Alan Moore & Dave Gibbons' Watchmen - Page 2


As readers may recall, the interpolated pirate panels are very conspicuously coloured in strange reds, greens, and yellows. As I read them, I simply could not help thinking of Coleridge passages like:


The charméd water burnt alway

A still and awful red.


and


Beyond the shadow of the ship,

I watched the water-snakes :

They moved in tracks of shining white,

And when they reared, the elfish light

Fell off in hoary flakes.

Within the shadow of the ship

I watched their rich attire :

Blue, glossy green, and velvet black,

They coiled and swam ; and every track

Was a flash of golden fire.


and again--


Day after day, day after day,

We stuck, nor breath nor motion ;

As idle as a painted ship

Upon a painted ocean.


But of course the Mariner is a creature of romance--i.e. his struggle is an existential one.
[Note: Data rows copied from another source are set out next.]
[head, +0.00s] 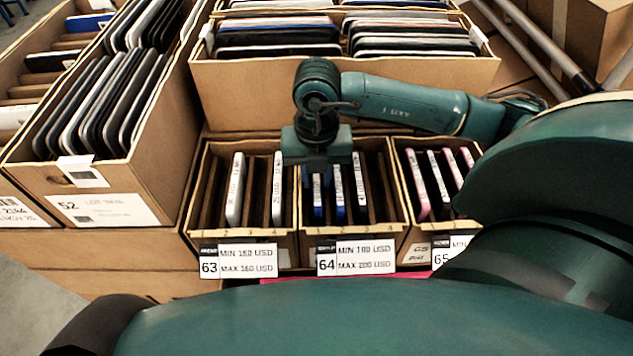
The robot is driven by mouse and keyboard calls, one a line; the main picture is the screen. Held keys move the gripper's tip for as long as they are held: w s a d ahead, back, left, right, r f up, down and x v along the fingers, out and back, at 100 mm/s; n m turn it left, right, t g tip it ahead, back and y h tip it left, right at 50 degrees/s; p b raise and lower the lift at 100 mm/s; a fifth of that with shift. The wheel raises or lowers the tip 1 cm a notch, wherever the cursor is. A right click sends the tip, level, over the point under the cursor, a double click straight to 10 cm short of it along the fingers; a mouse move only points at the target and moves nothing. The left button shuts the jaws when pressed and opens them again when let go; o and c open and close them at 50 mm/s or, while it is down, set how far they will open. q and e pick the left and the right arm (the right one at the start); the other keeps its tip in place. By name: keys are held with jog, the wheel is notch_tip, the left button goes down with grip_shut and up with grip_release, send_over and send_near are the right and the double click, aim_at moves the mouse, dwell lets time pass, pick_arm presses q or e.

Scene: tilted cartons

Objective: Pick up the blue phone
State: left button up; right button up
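Two thin phones with blue edges stand on edge in the carton labelled 64: a blue phone (339,200) and, just left of it, another blue-edged phone (317,203). I cannot tell which one the task means. My right gripper (317,172) points down over the left part of that carton, close above these phones. It covers their upper ends. Its fingertips are not clear, so I cannot tell whether it is open or touches a phone. My left gripper is not in view.
Carton 64 (309,245) also holds a white phone (360,188). Carton 63 (204,190) at left holds white phones; carton 65 (404,190) at right holds pink-edged ones. Larger cartons of devices stand behind (230,75) and at left (150,170). Slotted dividers separate the phones.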

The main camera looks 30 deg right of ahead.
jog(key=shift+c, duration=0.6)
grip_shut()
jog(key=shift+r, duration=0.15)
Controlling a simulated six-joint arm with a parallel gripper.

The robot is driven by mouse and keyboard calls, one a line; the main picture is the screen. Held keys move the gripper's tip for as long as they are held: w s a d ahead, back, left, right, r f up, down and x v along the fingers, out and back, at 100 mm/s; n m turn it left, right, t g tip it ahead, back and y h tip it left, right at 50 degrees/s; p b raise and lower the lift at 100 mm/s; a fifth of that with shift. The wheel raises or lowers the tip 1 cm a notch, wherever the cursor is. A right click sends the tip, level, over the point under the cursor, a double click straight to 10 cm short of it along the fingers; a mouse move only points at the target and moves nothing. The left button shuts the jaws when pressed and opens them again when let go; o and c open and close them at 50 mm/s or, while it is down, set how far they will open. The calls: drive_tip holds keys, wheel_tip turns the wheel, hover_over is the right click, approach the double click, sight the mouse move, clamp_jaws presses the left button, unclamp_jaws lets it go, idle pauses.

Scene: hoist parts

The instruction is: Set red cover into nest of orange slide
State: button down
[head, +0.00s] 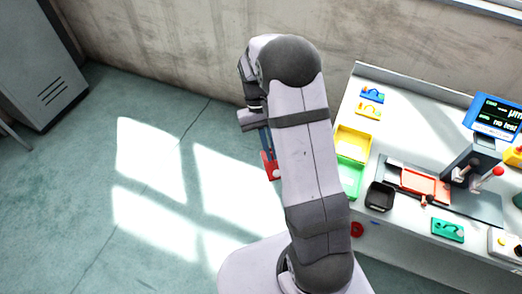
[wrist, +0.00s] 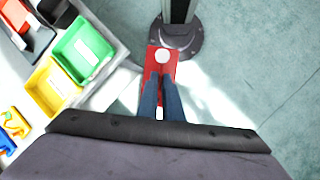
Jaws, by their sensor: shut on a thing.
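The red cover (head: 270,168) hangs from my gripper (head: 266,150), over the floor left of the workbench in the head view. In the wrist view the red cover (wrist: 154,60) is a flat red piece with a round white spot, and the two blue fingers of my gripper (wrist: 161,78) are shut on it. The orange slide (head: 425,185) lies on a dark base on the bench, far to the right of my gripper. Its nest is too small to make out. My own arm hides part of the gripper in the head view.
A yellow bin (head: 352,143), a green bin (head: 350,176) and a black tray (head: 380,196) stand along the bench's left side. A blue screen (head: 495,115) and a red-knobbed lever (head: 497,172) stand near the slide. A green part (head: 447,230) lies at the front.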

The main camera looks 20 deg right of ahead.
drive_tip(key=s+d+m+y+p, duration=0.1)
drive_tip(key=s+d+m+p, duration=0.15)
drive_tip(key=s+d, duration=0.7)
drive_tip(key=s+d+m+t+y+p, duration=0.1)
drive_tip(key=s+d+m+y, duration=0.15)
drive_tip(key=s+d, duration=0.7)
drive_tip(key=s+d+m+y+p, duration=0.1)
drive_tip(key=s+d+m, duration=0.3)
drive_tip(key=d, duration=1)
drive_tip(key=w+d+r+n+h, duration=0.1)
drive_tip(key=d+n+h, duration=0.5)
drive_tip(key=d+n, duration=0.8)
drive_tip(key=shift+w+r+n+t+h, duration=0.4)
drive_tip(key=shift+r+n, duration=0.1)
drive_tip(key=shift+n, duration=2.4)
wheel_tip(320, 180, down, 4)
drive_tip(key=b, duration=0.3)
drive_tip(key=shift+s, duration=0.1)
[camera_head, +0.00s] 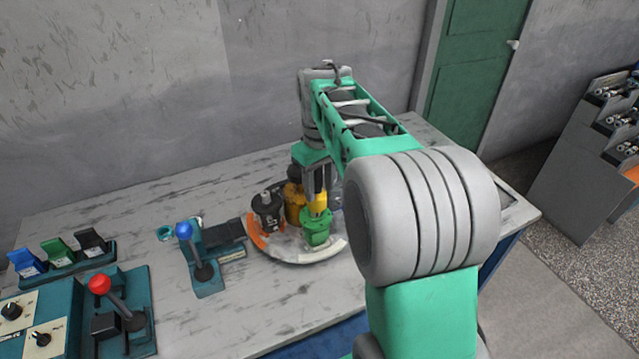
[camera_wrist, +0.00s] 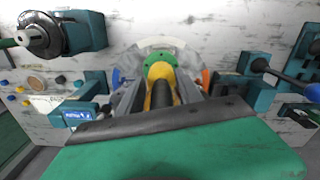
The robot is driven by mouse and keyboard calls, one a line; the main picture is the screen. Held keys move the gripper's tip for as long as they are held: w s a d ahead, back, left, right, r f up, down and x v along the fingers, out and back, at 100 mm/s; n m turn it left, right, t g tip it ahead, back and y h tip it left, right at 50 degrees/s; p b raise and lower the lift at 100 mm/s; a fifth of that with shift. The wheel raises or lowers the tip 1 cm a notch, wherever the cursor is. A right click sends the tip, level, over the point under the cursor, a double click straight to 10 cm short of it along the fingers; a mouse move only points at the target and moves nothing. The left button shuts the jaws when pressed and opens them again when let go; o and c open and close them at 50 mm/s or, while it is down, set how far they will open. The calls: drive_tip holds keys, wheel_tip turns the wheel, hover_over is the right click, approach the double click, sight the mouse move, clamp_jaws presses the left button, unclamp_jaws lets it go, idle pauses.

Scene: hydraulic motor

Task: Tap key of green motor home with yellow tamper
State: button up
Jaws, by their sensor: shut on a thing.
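The green motor (camera_head: 317,232) stands on the round turntable (camera_head: 292,260) on the workbench, near the turntable's front right. My gripper (camera_head: 314,184) points down above it and is shut on the yellow tamper (camera_head: 319,204). The tamper is upright, its lower end at the top of the green motor; whether they touch I cannot tell. In the wrist view the yellow tamper (camera_wrist: 161,72) lies between the fingers of my gripper (camera_wrist: 158,92), with the green motor (camera_wrist: 177,62) just beyond it. The key is hidden.
A black motor (camera_head: 267,210) and a yellow-orange motor (camera_head: 294,203) stand close by on the turntable. A blue-knobbed lever (camera_head: 200,262) is to its left. A red-knobbed lever panel (camera_head: 123,312) and coloured switches (camera_head: 58,255) are farther left. Bare bench lies in front.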

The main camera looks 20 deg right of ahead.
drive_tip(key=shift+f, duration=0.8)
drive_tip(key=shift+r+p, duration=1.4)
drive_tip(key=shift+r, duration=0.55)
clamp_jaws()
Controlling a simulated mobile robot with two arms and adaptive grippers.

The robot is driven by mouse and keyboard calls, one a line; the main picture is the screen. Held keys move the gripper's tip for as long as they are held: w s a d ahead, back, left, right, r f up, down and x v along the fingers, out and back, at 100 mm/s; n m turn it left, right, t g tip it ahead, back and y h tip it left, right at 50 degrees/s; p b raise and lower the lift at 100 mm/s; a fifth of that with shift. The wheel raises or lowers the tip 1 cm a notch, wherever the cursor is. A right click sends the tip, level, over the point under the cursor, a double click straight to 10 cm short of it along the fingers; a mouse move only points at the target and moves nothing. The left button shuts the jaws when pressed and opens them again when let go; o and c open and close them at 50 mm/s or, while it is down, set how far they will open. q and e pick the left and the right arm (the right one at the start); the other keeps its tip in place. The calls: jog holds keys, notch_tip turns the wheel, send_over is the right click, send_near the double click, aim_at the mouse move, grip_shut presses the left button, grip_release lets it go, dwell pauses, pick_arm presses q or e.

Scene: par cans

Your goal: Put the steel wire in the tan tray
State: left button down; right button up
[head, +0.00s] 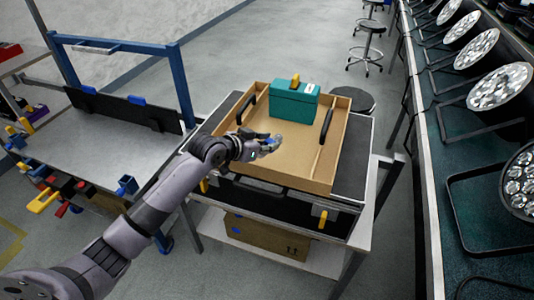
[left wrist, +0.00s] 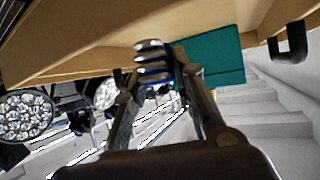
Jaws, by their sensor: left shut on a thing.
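The tan tray (head: 243,163) is a shallow open box with dark handles on its side walls. It also shows in the left wrist view (left wrist: 90,45). My left gripper (head: 266,146) is over the near-left part of the tray's floor. It is shut on a small silver piece with blue bands, the steel wire (left wrist: 152,62), seen between the fingertips in the left wrist view. In the head view the wire is small and partly hidden by the fingers. I cannot tell how far it is above the tray floor. My right gripper is not in view.
A teal box (head: 294,105) with a yellow piece on top stands in the far part of the tray. The tray rests on a black case (head: 350,170) on a trolley. Several par cans (head: 500,86) line the right bench. The tray's near-right floor is clear.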

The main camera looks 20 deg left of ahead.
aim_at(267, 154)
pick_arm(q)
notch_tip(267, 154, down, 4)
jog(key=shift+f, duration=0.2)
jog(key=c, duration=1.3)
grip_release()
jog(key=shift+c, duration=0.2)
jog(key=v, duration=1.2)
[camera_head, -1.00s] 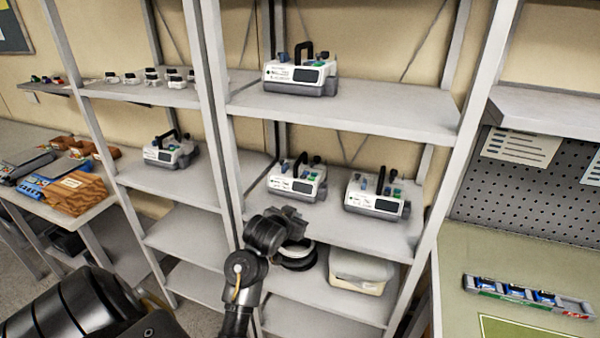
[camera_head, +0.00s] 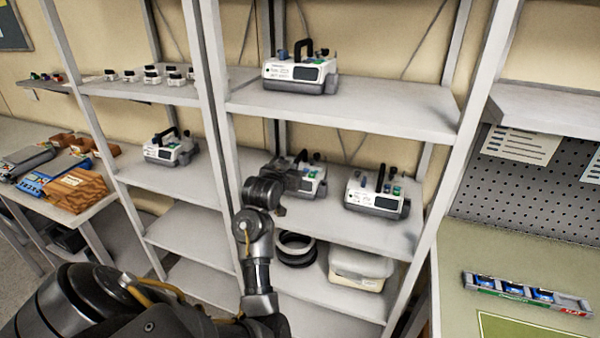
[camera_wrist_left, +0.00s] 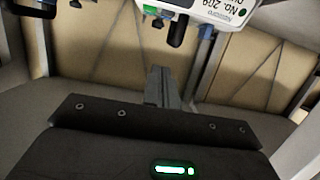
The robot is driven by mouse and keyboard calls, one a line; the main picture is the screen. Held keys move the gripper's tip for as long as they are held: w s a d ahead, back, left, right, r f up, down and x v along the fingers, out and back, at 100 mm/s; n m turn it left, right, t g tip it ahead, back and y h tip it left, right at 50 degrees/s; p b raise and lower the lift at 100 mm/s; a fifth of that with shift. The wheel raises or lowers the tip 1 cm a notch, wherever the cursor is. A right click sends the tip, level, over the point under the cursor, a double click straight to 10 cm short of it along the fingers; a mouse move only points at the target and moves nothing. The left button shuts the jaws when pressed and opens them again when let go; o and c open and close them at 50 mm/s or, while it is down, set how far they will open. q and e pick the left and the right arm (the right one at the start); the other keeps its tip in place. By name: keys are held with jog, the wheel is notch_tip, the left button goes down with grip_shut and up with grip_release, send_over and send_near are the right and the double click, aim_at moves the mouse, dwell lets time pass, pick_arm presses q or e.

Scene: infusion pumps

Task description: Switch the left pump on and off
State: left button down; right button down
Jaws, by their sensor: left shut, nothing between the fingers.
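The left pump (camera_head: 313,185) is a white and grey box with a black handle and knobs on top. It stands on the middle shelf of the right-hand rack, its left part hidden behind my left gripper (camera_head: 289,181). The gripper is shut and empty, close in front of the pump; I cannot tell whether it touches. In the left wrist view my shut fingers (camera_wrist_left: 161,75) point up the picture. Part of a white pump with upside-down lettering (camera_wrist_left: 220,10) shows at the top edge there. My right gripper is not in view.
A similar pump (camera_head: 376,196) stands just right on the same shelf. Others stand on the shelf above (camera_head: 298,74) and on the left rack (camera_head: 170,149). A black ring-shaped item (camera_head: 296,249) and a pale bin (camera_head: 356,269) sit below. Rack posts flank the shelf.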

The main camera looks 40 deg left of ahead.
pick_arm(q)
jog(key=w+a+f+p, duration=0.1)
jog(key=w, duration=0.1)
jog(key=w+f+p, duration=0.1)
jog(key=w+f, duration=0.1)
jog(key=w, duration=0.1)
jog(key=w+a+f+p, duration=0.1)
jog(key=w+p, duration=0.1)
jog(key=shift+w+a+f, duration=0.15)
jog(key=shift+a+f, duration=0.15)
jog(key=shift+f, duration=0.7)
He murders the albatross for no reason and then seeks to atone for this act. By contrast, the Pirate crosses the moral rubicon when he is driven by necessity (hunger) to kill a gull (basically a second-rate albatross)--and he never recovers, once he ingests that gull's blood, though it nauseates him. The Pirate is a slave to his bodily/psycho-pathological needs in exactly the same way that most of Moore's superheroes are--and in precisely the way that the Mariner (and the Silver Age superhero, as I interpret her/him) is not. To me, this indicates that Moore recognized the full extent of the tradition his work was bucking--and of course that awareness is what empowers his willful misreading.


Watchmen: For real this Time


In the first part, I put my biases on the table. Perhaps "slammed" would be a better description of what I did--but that's an unavoidable fact of life when you're building a case against a thesis as airtight as Geoff Klock's; and I know I've ignored Jack Kirby again--certainly, the Kirby Marvels (especially the FF) lend themselves very easily to Moore's method... But you're right Sean, there's no reason why current creators shouldn't make use of whatever aspects of the tradition happen to suit them--I'm just sayin': if we're gonna talk "ultimate yardsticks", I'd rather see Animal Man #1-26 in the role...


And Eve--I'm not sure I would call my interpretation of the superhero "unconstrained"... I would say that to be liberated from power relationships is to be forced to confront the turbulence native to the mind. I'm interested in questions like: is it possible to relate to others (and The Other) without playing a culturally prescribed role? Can you look the world in the eye?